>>

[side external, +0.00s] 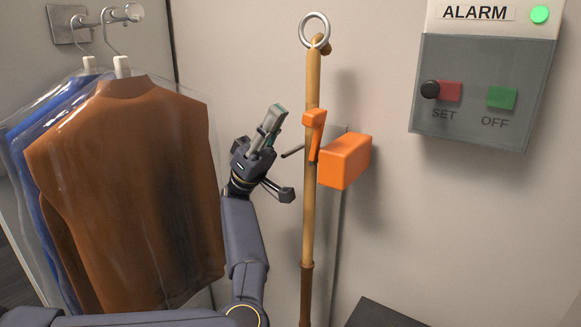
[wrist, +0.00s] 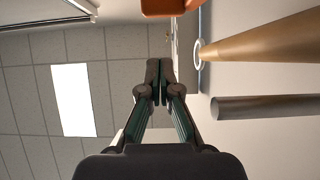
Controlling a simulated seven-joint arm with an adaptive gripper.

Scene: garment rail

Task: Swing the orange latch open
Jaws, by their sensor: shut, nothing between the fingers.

<<

Return the material word for word. Pictures are not part of the copy.

• [Answer in full]:
[side external, +0.00s] 
[wrist, +0.00s] 
Controlling a simulated seven-joint arm with an adaptive gripper.

Scene: garment rail

Task: Swing the orange latch open
Jaws, by their sensor: shut, nothing between the fingers.

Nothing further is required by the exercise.